Maybe some users of the above mentioned systems can give advise/ experiences with the Rhino performance?

Many thanks in advance for your replies and sorry for the lengthy text :wink:
Best regards

Have Dell XPS 15 9560 (Nvidia GTX 1050), but performance is not top notch because of 4K display.

Battery 〜3hrs or so. depends what you do.

Gigabyte AERO 15 seems better choice, portable and spec.Not that I’ve used it…

Thanks for your feedback. I’m now also looking into the AERO 15. Did you ever run Holomark 2 benchmark on you XPS without external monitor and eGPU? Would you buy this machine again, with your current experiences?

Hi everyone.
Thanks for all the input. I am away at the moment but will get back into
lookibg for a machine on my retun in a couple of weeks.
In the meantime, can someone explain the priblem with 4k screens and also
with gtx cards? I have both of these in my desktop set up and dont seem to
have any problems…the only thing I really struggle with at the moment is
odf printing of large detailed models through the layout tabs.

Haven’t run holomark, maybe I should to see how it does.

If I could go back I’d get a very portable no rendering laptop with 4core and just a desktop.
Give up using raytraced and transparent material, hdri on the go. Just focus on making curves and surfaces.

It was about a year ago when I bought it, and was
one of the few gtx 1050 with portability, but it’s just not enough to power up 4K and either the windows power management or dell hardware isn’t helping in the performance. And I need to carry an external battery anyway so there goes the portability.

At home connecting an external gpu via thunderbolt. Gaming box 1070 from gigabyte. This I like. Though a little unstable at times… sometimes gets disconnected, maybe thunderbolt problem…yet to find out. But smooth operation.

I’d get maybe Aero15X in the current
market or a 17inch beefy gaming laptop if just one pc.

Take the Dell XPS 15 9560, so far worjing more then great

The speed of the computer does not matter if you use Rhino 6 - any new computer with plenty of RAM is very fast. Durability, long warranty, and technical support are more important in the long term.

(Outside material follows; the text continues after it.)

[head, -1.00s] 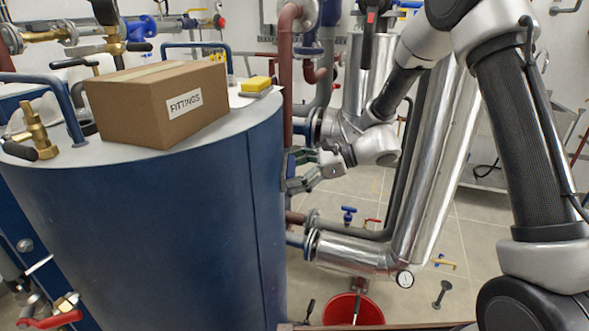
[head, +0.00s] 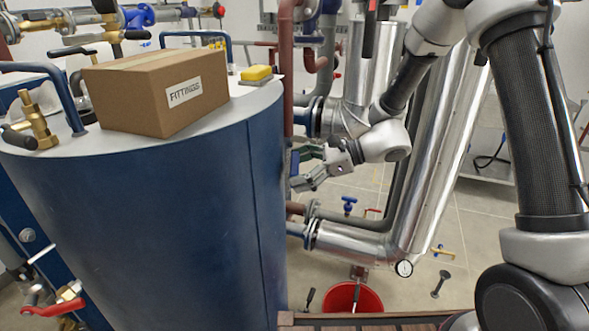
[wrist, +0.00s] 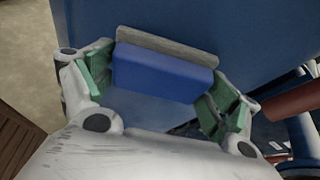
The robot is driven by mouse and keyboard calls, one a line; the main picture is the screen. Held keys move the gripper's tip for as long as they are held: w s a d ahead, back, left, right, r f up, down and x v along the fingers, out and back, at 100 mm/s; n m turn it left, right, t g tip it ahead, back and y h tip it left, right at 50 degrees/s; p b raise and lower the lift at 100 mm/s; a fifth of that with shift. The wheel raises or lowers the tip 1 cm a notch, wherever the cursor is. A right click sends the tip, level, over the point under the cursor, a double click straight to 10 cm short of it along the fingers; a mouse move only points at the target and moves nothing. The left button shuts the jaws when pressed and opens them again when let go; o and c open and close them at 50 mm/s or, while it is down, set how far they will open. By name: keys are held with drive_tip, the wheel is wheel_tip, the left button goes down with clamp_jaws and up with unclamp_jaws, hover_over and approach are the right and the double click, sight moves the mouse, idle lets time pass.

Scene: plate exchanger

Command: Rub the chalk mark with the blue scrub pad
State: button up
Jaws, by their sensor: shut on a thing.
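The blue scrub pad (wrist: 163,74) is held between the green-lined fingers of my gripper (wrist: 160,78) in the wrist view. Its grey scrubbing face points away from my gripper toward the blue tank wall (wrist: 245,25) and is at or very close to it; I cannot tell whether it touches. In the head view my gripper (head: 297,170) is at the right side of the blue tank (head: 150,215), and the pad is mostly hidden there. No chalk mark shows in either view.
A FITTINGS box (head: 130,95) and a yellow sponge (head: 257,73) sit on the tank top. Red pipe (head: 286,60) and silver lagged pipe (head: 350,240) run close to my gripper. A red bucket (head: 352,299) stands on the floor below.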

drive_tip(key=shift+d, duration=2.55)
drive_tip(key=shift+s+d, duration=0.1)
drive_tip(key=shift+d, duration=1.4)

Why would he do that, this model is one year old and is just about to be replaced by its successor (XPS13, already released, XPS15 soon).
However XPS 15 9560 is still not a bad choice at all. Btw the Dell XPS models are very interesting because you can get them with a standard 1920x1080 display instead of a touch/4K display. This way you can avoid all the problems that go along with scaling and also get better battery life.

More RAM doesn’t make any computer “faster”. You can just do bigger tasks.
For “faster” in terms of more processing in less time, mostly higher clockspeed or IPC of a CPU/GPU is what you need.
“any new computer”, really? That pretty much depends on what you want to do with rhino. I recommend that you make sure you get one with a dedicated GPU inside GTX1050/1060/1070 or something with this new combination inside:
https://ark.intel.com/products/130406/Intel-Core-i7-8706G-Processor-with-Radeon-RX-Vega-M-GL-graphics-8M-Cache-up-to-4_10-GHz

The GPU part should be slightly faster that a GTX1060 - according to Intel’s own presentations.

The above mentioned Gigabyte Aero15X is definitely a good choice in terms of specs. Think this one will also get an update very soon.

I was also thinking about that, but for the FHD version they made the battery like half the capacity when I got it…
Hope Dell changed that.

You are aware that Octane requires a nVidia GPU ? It doesn’t run on CPU only nor OpenCL, so Intel iGPU or AMD radeons won’t work.

1 Like

The maximum size of your model is determined by the size of your hard disk. If the model does not fit inside RAM, part of it spills into (much slower) hard disk - this is called paging.

Few computer programs utilize CUDA parallel computing. It will take a few years before CUDA becomes important. By that time you will purchase new computer.

That’s true. File swapping makes it subjectively slower. But you rarely run into this kind of scenario when you have 16GB, wich is pretty much standard today.

All mayor render engines support rendering on nividia GPUs via CUDA. Vray for example but also Cycles and Octane. That’s not new and CUDA is in this segment pretty much undisputed. So you could very well call CUDA very important. Since it is proprietary I would hope CUDA will become less important and openCL more over time.

A dedicated GPU not only helps for rendering but also good for a less laggy viewport performance, especially when dealing with larger models.

Hardware suggestions for Octane:

I know there is a new model coming out, but assuming he wants to buy a computer now, because he asked this now, I recommended him the dell. Btw u gave him a really good explanation for everything…

Dell and Thinkpad are the best brands. My first laptop was Dell, but I later switched to Thinkpads, and I now prefer Thinkpads.